Requirement >> Would you transcribe all of the data exactly, down to the last character?

Dataset excerpt >>

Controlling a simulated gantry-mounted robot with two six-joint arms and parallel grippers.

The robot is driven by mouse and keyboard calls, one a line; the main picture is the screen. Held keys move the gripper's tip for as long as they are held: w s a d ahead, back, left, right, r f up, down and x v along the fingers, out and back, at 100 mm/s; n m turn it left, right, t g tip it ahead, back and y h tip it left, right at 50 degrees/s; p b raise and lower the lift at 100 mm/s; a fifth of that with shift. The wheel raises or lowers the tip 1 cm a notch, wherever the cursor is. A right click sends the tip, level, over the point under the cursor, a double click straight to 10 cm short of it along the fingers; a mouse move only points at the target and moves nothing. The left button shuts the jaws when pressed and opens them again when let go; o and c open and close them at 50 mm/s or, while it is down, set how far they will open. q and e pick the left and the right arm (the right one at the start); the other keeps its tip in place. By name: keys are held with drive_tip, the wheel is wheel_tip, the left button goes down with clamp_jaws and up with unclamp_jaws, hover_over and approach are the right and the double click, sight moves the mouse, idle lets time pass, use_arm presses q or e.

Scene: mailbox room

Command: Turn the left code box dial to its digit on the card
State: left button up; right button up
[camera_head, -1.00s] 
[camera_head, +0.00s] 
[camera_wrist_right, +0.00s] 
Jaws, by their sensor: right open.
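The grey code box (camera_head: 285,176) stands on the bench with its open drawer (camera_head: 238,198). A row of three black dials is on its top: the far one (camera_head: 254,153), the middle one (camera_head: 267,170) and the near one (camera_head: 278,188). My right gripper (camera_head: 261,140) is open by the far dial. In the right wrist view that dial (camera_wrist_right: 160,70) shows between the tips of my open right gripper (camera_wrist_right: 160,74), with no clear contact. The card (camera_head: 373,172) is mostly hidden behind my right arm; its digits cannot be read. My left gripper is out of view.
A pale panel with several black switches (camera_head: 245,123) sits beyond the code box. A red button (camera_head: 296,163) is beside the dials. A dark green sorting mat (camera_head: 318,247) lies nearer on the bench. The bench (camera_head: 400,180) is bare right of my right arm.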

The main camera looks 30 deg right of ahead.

Correct output >>
Controlling a simulated gantry-mounted robot with two six-joint arms and parallel grippers.

The robot is driven by mouse and keyboard calls, one a line; the main picture is the screen. Held keys move the gripper's tip for as long as they are held: w s a d ahead, back, left, right, r f up, down and x v along the fingers, out and back, at 100 mm/s; n m turn it left, right, t g tip it ahead, back and y h tip it left, right at 50 degrees/s; p b raise and lower the lift at 100 mm/s; a fifth of that with shift. The wheel raises or lowers the tip 1 cm a notch, wherever the cursor is. A right click sends the tip, level, over the point under the cursor, a double click straight to 10 cm short of it along the fingers; a mouse move only points at the target and moves nothing. The left button shuts the jaws when pressed and opens them again when let go; o and c open and close them at 50 mm/s or, while it is down, set how far they will open. q and e pick the left and the right arm (the right one at the start); the other keeps its tip in place. By name: keys are held with drive_tip, the wheel is wheel_tip, the left button goes down with clamp_jaws and up with unclamp_jaws, hover_over and approach are the right and the double click, sight moves the mouse, idle lets time pass, use_arm presses q or e.

Scene: mailbox room

Command: Turn the left code box dial to its digit on the card
State: left button up; right button up
[camera_head, -1.00s] 
[camera_head, +0.00s] 
[camera_wrist_right, +0.00s] 
Jaws, by their sensor: right open.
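The grey code box (camera_head: 285,176) stands on the bench with its open drawer (camera_head: 238,198). A row of three black dials is on its top: the far one (camera_head: 254,153), the middle one (camera_head: 267,170) and the near one (camera_head: 278,188). My right gripper (camera_head: 261,140) is open by the far dial. In the right wrist view that dial (camera_wrist_right: 160,70) shows between the tips of my open right gripper (camera_wrist_right: 160,74), with no clear contact. The card (camera_head: 373,172) is mostly hidden behind my right arm; its digits cannot be read. My left gripper is out of view.
A pale panel with several black switches (camera_head: 245,123) sits beyond the code box. A red button (camera_head: 296,163) is beside the dials. A dark green sorting mat (camera_head: 318,247) lies nearer on the bench. The bench (camera_head: 400,180) is bare right of my right arm.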

The main camera looks 30 deg right of ahead.

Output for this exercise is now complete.